_PROBLEM_:
In the listing below, pick out lines with "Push".

___ INFORMATION GIVEN ___

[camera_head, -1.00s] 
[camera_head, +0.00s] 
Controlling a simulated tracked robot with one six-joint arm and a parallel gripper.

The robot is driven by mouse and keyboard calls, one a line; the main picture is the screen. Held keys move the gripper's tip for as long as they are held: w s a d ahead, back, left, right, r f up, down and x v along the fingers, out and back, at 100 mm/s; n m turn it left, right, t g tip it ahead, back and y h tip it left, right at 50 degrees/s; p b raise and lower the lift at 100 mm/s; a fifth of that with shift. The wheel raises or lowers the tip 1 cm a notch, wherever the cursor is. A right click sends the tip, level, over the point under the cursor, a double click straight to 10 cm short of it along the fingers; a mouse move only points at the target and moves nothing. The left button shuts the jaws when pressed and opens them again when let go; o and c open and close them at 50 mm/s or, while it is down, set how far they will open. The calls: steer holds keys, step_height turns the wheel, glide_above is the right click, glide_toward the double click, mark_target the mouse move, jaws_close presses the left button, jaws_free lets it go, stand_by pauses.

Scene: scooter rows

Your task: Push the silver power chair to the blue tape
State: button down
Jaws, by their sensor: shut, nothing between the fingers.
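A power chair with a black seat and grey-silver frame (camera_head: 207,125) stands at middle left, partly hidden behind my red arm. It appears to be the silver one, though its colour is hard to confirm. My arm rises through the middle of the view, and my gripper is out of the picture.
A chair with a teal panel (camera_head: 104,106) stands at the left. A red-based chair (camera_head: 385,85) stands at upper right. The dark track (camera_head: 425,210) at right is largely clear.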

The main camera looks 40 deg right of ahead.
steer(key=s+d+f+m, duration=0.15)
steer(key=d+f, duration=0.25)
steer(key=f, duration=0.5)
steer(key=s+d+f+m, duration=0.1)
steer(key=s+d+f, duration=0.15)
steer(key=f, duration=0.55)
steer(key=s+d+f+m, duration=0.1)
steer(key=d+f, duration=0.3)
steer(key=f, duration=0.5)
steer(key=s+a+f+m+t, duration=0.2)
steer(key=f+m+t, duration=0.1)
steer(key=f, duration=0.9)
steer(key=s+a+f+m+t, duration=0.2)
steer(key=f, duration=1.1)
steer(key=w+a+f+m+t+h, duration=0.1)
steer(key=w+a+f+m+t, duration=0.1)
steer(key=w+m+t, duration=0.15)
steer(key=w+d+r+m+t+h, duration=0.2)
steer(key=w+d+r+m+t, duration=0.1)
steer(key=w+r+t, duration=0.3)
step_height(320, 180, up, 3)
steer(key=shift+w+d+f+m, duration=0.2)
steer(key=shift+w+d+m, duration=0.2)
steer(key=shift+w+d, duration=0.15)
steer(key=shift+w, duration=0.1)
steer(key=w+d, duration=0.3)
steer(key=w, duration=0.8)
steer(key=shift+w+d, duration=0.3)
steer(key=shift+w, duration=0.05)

___
___ INFORMATION GIVEN ___

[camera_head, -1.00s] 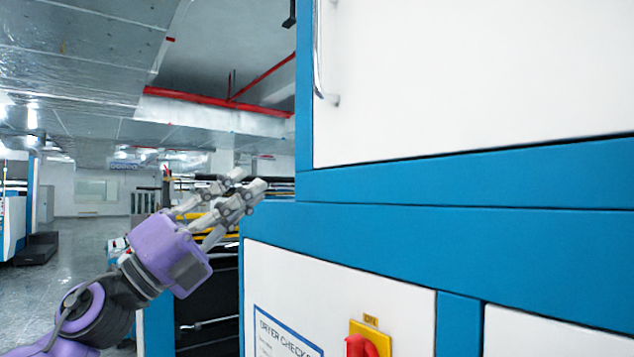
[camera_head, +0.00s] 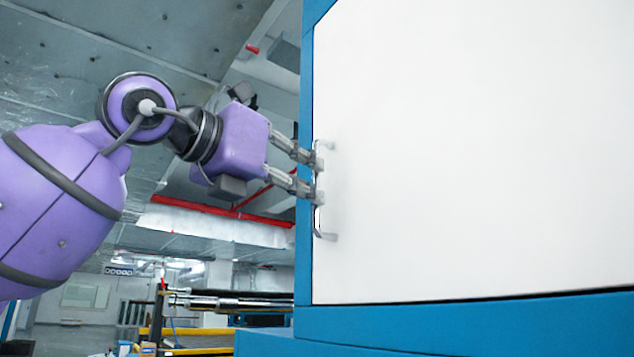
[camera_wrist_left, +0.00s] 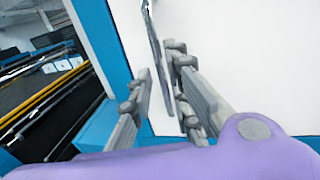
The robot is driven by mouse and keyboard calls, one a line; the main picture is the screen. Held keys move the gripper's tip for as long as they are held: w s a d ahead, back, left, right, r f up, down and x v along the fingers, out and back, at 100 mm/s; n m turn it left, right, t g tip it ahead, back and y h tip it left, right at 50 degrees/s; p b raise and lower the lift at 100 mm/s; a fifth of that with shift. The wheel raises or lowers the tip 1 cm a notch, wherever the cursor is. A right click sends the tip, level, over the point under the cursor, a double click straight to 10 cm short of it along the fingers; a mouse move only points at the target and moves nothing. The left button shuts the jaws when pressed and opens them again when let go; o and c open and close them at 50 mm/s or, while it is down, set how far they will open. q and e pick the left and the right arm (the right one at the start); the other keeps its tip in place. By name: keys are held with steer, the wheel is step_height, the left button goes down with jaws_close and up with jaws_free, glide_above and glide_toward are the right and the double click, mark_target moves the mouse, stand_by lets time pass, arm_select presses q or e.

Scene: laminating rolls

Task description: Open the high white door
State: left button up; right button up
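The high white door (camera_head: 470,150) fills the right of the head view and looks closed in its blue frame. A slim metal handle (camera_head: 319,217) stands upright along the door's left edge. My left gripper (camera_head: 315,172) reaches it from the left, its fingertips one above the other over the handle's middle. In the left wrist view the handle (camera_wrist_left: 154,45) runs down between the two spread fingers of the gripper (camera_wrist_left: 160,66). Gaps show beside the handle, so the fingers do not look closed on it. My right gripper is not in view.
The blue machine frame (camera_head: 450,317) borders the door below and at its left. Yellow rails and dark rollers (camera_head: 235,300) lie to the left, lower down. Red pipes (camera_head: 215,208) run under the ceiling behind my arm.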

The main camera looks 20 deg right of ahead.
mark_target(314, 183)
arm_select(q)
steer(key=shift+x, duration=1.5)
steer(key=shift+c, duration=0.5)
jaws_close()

___
___ INFORMATION GIVEN ___

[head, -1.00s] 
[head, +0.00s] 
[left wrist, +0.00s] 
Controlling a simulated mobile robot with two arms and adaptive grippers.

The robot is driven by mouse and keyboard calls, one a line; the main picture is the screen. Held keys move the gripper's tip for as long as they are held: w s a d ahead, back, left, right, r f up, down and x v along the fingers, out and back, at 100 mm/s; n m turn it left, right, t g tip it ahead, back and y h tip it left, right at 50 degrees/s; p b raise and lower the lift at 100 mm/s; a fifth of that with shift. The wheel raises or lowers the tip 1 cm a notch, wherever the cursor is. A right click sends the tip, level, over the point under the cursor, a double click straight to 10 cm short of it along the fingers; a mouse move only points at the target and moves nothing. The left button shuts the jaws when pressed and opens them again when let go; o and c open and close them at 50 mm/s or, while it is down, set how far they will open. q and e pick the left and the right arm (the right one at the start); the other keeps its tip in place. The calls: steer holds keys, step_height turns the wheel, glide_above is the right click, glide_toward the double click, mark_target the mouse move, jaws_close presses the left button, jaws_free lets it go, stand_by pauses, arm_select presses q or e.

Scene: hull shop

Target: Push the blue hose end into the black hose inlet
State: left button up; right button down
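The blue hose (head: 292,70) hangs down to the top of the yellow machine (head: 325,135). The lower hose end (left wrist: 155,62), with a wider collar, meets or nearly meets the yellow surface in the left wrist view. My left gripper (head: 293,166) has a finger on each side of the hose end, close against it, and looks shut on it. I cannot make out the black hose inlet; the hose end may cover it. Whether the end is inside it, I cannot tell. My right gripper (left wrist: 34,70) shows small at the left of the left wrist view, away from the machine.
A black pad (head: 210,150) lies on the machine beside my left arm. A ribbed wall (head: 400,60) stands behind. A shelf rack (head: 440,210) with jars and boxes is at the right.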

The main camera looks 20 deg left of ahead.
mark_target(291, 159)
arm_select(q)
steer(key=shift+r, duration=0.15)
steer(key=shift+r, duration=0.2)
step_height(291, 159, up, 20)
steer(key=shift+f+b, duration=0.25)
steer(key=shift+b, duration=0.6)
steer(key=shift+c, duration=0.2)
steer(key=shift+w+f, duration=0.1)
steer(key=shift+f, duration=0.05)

___

_FINISHED ANSWER_:
Your task: Push the silver power chair to the blue tape
Target: Push the blue hose end into the black hose inlet

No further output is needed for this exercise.